_Request_
Please transcribe the records precisely; pictures stay out of your copy.

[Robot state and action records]
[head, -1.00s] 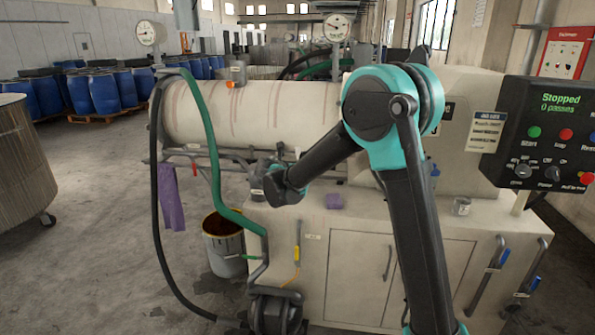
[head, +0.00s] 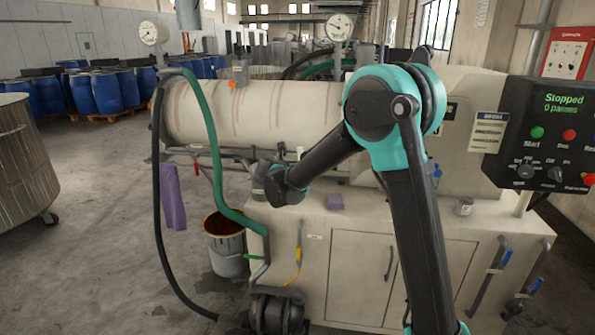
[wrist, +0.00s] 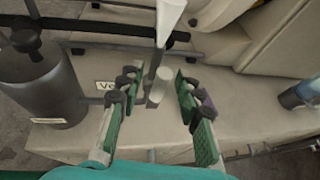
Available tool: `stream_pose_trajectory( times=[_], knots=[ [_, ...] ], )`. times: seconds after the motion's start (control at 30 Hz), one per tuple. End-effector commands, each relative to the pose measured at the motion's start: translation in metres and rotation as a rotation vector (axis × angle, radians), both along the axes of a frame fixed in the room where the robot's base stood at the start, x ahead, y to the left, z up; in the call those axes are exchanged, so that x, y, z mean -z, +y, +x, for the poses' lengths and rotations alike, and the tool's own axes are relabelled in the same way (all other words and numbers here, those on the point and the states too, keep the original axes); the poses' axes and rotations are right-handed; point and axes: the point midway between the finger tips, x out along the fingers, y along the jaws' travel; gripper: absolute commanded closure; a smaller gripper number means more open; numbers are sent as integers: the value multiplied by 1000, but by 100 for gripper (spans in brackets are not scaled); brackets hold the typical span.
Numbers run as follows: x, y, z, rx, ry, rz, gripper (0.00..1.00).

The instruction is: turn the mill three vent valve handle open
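In the wrist view a grey upright stem (wrist: 156,86) with a pale lever (wrist: 169,22) at its top rises from the mill's cream ledge. A label beginning "Ve" (wrist: 107,87) sits just left of it, partly hidden by a finger. My gripper (wrist: 160,98) is open, with green-padded fingers on both sides of the stem and visible gaps to it. Whether the lever is turned open or closed I cannot tell. In the head view my wrist hangs over the left end of the cream mill cabinet (head: 345,245), and my fingers are hidden.
A grey cylinder (wrist: 42,92) stands left of my fingers. The mill's long cream barrel (head: 270,110), a green hose (head: 213,150) and a purple cloth (head: 173,197) are near my wrist. The control panel (head: 560,130) reads "Stopped, 0 passes".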

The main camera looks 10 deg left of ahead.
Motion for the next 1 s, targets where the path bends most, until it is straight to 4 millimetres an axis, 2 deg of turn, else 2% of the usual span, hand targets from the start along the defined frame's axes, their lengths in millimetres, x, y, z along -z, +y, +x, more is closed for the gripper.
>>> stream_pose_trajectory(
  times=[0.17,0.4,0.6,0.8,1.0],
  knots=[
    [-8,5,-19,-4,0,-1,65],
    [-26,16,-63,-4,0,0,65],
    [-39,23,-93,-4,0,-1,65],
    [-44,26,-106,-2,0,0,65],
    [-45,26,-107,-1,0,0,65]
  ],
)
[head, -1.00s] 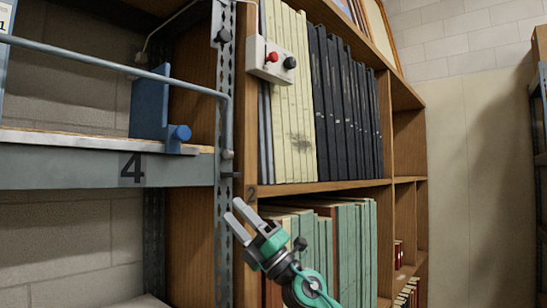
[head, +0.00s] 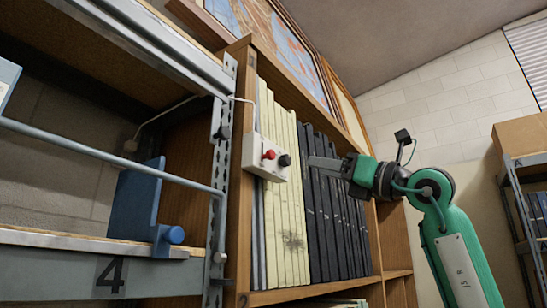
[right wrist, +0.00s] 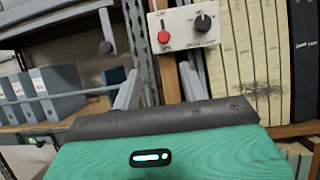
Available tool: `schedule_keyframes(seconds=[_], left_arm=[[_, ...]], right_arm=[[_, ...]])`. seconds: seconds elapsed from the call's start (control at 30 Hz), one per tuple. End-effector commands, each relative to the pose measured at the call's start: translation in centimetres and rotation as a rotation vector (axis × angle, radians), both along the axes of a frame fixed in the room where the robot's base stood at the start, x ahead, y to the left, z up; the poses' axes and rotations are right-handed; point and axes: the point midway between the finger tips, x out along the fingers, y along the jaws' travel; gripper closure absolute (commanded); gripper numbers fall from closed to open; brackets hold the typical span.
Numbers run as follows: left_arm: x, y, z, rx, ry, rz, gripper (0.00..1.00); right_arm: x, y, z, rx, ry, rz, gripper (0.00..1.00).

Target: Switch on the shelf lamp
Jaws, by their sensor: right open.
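A white switch box (head: 250,160) is fixed to the wooden shelf upright, in front of the cream book spines. It carries a red toggle lever (head: 268,155) and a black knob (head: 284,160); the right wrist view also shows the box (right wrist: 182,38), red lever (right wrist: 164,37) and knob (right wrist: 203,22). My right gripper (head: 314,164) points left just right of the box in the head view. In the wrist view its two fingers are apart and empty, below the box. I cannot tell the exact gap to it. No lamp is recognisable. My left gripper is out of view.
A grey metal rack (head: 50,270) with a rail and a blue bookend (head: 137,210) stands at the left. Dark volumes (head: 330,225) fill the shelf beside the cream ones. A cable (head: 165,115) runs left from the box. Another rack with a carton (head: 520,135) stands at the right.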

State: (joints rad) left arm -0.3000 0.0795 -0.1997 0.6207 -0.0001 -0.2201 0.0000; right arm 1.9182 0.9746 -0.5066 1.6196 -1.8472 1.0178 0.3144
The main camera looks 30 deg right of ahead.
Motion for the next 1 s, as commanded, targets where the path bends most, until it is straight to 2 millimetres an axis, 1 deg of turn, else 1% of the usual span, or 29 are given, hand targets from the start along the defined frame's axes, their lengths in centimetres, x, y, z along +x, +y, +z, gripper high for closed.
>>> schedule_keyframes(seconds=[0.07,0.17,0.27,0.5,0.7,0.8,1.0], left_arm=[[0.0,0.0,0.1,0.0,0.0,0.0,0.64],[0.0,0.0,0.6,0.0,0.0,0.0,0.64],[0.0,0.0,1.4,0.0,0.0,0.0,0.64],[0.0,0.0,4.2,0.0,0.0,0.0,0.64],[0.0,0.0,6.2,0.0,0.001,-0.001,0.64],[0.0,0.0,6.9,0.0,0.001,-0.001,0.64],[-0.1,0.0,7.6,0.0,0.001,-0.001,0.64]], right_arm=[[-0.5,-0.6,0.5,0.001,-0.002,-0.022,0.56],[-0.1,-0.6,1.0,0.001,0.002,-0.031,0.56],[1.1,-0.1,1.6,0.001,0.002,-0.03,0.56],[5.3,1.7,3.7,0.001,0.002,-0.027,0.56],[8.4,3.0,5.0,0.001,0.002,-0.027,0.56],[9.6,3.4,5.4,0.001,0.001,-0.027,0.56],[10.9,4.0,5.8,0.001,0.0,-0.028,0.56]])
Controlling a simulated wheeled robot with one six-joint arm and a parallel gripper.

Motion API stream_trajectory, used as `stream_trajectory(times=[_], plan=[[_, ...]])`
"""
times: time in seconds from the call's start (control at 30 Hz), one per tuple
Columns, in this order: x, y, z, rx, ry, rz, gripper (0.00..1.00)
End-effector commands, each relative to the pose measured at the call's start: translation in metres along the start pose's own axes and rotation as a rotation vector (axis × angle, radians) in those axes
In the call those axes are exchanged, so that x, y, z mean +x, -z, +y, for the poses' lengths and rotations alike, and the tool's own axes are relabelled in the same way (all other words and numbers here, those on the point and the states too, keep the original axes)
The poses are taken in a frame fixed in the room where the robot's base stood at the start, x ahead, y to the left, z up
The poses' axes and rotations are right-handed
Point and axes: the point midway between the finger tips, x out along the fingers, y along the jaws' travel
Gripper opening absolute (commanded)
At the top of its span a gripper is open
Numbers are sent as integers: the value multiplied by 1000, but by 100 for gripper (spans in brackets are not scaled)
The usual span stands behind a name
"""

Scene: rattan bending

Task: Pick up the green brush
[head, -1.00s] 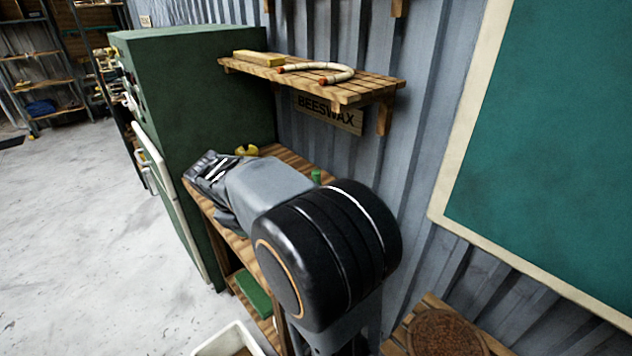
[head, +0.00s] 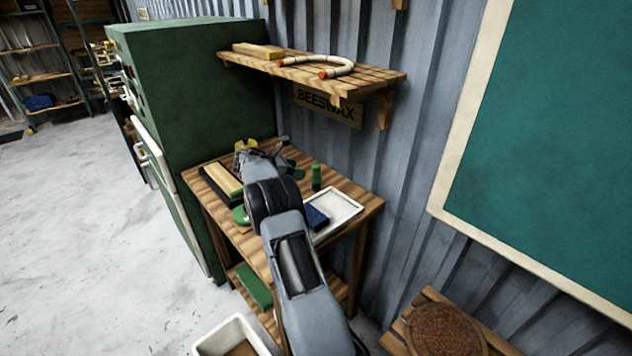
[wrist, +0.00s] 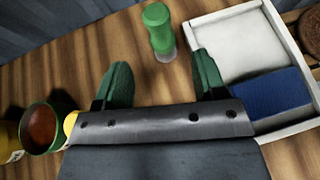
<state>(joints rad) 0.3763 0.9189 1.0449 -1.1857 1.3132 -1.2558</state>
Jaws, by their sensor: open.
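A small upright green object (head: 316,177), which I take for the green brush, stands on the wooden table near the wall. In the wrist view the green brush (wrist: 158,30) has a rounded green top and a paler lower end. It lies just beyond my fingertips, nearer the right finger. My gripper (head: 293,160) is to the left of it in the head view, with its green fingers spread. In the wrist view my gripper (wrist: 160,62) is open and empty, the brush apart from both fingers.
A white tray (head: 345,205) with a blue block (head: 316,217) is right of the brush. An open green tin (wrist: 44,130) is at the wrist view's left. A round green thing (head: 241,216) lies near the table's left edge. A slatted shelf (head: 370,82) hangs above.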

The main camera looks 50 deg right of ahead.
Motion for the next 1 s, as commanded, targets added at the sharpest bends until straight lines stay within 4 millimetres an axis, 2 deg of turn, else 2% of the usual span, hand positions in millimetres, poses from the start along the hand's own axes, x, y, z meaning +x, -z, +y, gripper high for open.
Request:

_Exercise result_
[head, -1.00s] 
[head, +0.00s] 
[wrist, +0.00s] 
Available tool: `stream_pose_trajectory( times=[_], knots=[ [_, ...] ], )`. times: seconds after the motion's start (control at 30 Hz), one per tuple. End-effector commands, each relative to the pose measured at the motion's start: translation in metres and rotation as a rotation vector (axis × angle, radians), both along the axes of a frame fixed in the room where the robot's base stood at the start, x ahead, y to the left, z up; in the call those axes are exchanged, so that x, y, z mean -z, +y, +x, for the poses' lengths and rotations alike, and the tool's own axes are relabelled in the same way (all other words and numbers here, those on the point and the states too, keep the original axes); the poses' axes and rotations are right-handed; point and axes: the point midway between the finger tips, x out along the fingers, y along the jaws' travel; gripper: absolute commanded closure; a smaller gripper number means more open; numbers are sent as integers: the value multiplied by 1000, but by 100 for gripper (spans in brackets are not scaled); brackets hold the typical span.
Numbers run as follows: x, y, z, rx, ry, rz, gripper (0.00..1.00).

The instruction is: turn the mill three vent valve handle open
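In the wrist view a grey upright stem (wrist: 156,86) with a pale lever (wrist: 169,22) at its top rises from the mill's cream ledge. A label beginning "Ve" (wrist: 107,87) sits just left of it, partly hidden by a finger. My gripper (wrist: 160,98) is open, with green-padded fingers on both sides of the stem and visible gaps to it. Whether the lever is turned open or closed I cannot tell. In the head view my wrist hangs over the left end of the cream mill cabinet (head: 345,245), and my fingers are hidden.
A grey cylinder (wrist: 42,92) stands left of my fingers. The mill's long cream barrel (head: 270,110), a green hose (head: 213,150) and a purple cloth (head: 173,197) are near my wrist. The control panel (head: 560,130) reads "Stopped, 0 passes".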

The main camera looks 10 deg left of ahead.
Motion for the next 1 s, targets where the path bends most, until it is straight to 4 millimetres an axis, 2 deg of turn, else 2% of the usual span, hand targets from the start along the defined frame's axes, their lengths in millimetres, x, y, z along -z, +y, +x, more is closed for the gripper.
>>> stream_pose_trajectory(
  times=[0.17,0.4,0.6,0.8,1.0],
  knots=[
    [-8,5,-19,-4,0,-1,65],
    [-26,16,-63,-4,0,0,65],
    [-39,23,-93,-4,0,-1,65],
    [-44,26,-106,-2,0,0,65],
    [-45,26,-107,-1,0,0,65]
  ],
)
[head, -1.00s] 
[head, +0.00s] 
[right wrist, +0.00s] 
Available tool: `schedule_keyframes(seconds=[_], left_arm=[[_, ...]], right_arm=[[_, ...]])`. seconds: seconds elapsed from the call's start (control at 30 Hz), one per tuple. End-effector commands, each relative to the pose measured at the call's start: translation in centimetres and rotation as a rotation vector (axis × angle, radians), both along the axes of a frame fixed in the room where the robot's base stood at the start, x ahead, y to the left, z up; the poses' axes and rotations are right-handed; point and axes: the point midway between the finger tips, x out along the fingers, y along the jaws' travel; gripper closure absolute (commanded); gripper numbers fall from closed to open; brackets hold the typical span.
Numbers run as follows: left_arm: x, y, z, rx, ry, rz, gripper (0.00..1.00); right_arm: x, y, z, rx, ry, rz, gripper (0.00..1.00).

Target: Switch on the shelf lamp
Jaws, by their sensor: right open.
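A white switch box (head: 250,160) is fixed to the wooden shelf upright, in front of the cream book spines. It carries a red toggle lever (head: 268,155) and a black knob (head: 284,160); the right wrist view also shows the box (right wrist: 182,38), red lever (right wrist: 164,37) and knob (right wrist: 203,22). My right gripper (head: 314,164) points left just right of the box in the head view. In the wrist view its two fingers are apart and empty, below the box. I cannot tell the exact gap to it. No lamp is recognisable. My left gripper is out of view.
A grey metal rack (head: 50,270) with a rail and a blue bookend (head: 137,210) stands at the left. Dark volumes (head: 330,225) fill the shelf beside the cream ones. A cable (head: 165,115) runs left from the box. Another rack with a carton (head: 520,135) stands at the right.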

State: (joints rad) left arm -0.3000 0.0795 -0.1997 0.6207 -0.0001 -0.2201 0.0000; right arm 1.9182 0.9746 -0.5066 1.6196 -1.8472 1.0178 0.3144
The main camera looks 30 deg right of ahead.
Motion for the next 1 s, as commanded, targets where the path bends most, until it is straight to 2 millimetres an axis, 1 deg of turn, else 1% of the usual span, or 29 are given, hand targets from the start along the defined frame's axes, their lengths in centimetres, x, y, z along +x, +y, +z, gripper high for closed.
>>> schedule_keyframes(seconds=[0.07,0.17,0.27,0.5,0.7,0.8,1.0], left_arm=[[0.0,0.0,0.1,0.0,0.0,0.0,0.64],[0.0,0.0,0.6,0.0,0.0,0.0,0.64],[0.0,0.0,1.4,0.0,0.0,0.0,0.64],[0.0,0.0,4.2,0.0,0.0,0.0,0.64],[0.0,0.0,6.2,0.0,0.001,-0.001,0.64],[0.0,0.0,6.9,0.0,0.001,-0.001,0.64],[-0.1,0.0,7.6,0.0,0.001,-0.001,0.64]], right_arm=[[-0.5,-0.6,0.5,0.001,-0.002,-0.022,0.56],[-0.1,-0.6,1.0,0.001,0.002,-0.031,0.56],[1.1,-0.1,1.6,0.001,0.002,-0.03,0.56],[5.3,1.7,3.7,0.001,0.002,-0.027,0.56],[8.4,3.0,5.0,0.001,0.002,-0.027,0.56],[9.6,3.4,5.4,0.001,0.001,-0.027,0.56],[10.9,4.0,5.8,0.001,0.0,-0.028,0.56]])
Controlling a simulated wheeled robot with one six-joint arm and a parallel gripper.

Motion API stream_trajectory, used as `stream_trajectory(times=[_], plan=[[_, ...]])`
"""
times: time in seconds from the call's start (control at 30 Hz), one per tuple
Columns, in this order: x, y, z, rx, ry, rz, gripper (0.00..1.00)
End-effector commands, each relative to the pose measured at the call's start: translation in metres along the start pose's own axes and rotation as a rotation vector (axis × angle, radians) in those axes
In the call those axes are exchanged, so that x, y, z mean +x, -z, +y, for the poses' lengths and rotations alike, and the tool's own axes are relabelled in the same way (all other words and numbers here, those on the point and the states too, keep the original axes)
The poses are taken in a frame fixed in the room where the robot's base stood at the start, x ahead, y to the left, z up
The poses' axes and rotations are right-handed
Point and axes: the point midway between the finger tips, x out along the fingers, y along the jaws' travel
Gripper opening absolute (commanded)
At the top of its span a gripper is open
Numbers are sent as integers: the value multiplied by 1000, but by 100 for gripper (spans in brackets are not scaled)
The usual span stands behind a name
"""

Scene: rattan bending

Task: Pick up the green brush
[head, -1.00s] 
[head, +0.00s] 
[wrist, +0.00s] 
<state>(joints rad) 0.3763 0.9189 1.0449 -1.1857 1.3132 -1.2558</state>
Jaws, by their sensor: open.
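A small upright green object (head: 316,177), which I take for the green brush, stands on the wooden table near the wall. In the wrist view the green brush (wrist: 158,30) has a rounded green top and a paler lower end. It lies just beyond my fingertips, nearer the right finger. My gripper (head: 293,160) is to the left of it in the head view, with its green fingers spread. In the wrist view my gripper (wrist: 160,62) is open and empty, the brush apart from both fingers.
A white tray (head: 345,205) with a blue block (head: 316,217) is right of the brush. An open green tin (wrist: 44,130) is at the wrist view's left. A round green thing (head: 241,216) lies near the table's left edge. A slatted shelf (head: 370,82) hangs above.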

The main camera looks 50 deg right of ahead.
Motion for the next 1 s, as commanded, targets added at the sharpest bends until straight lines stay within 4 millimetres an axis, 2 deg of turn, else 2% of the usual span, hand positions in millimetres, poses from the start along the hand's own axes, x, y, z meaning +x, -z, +y, gripper high for open.
Request:

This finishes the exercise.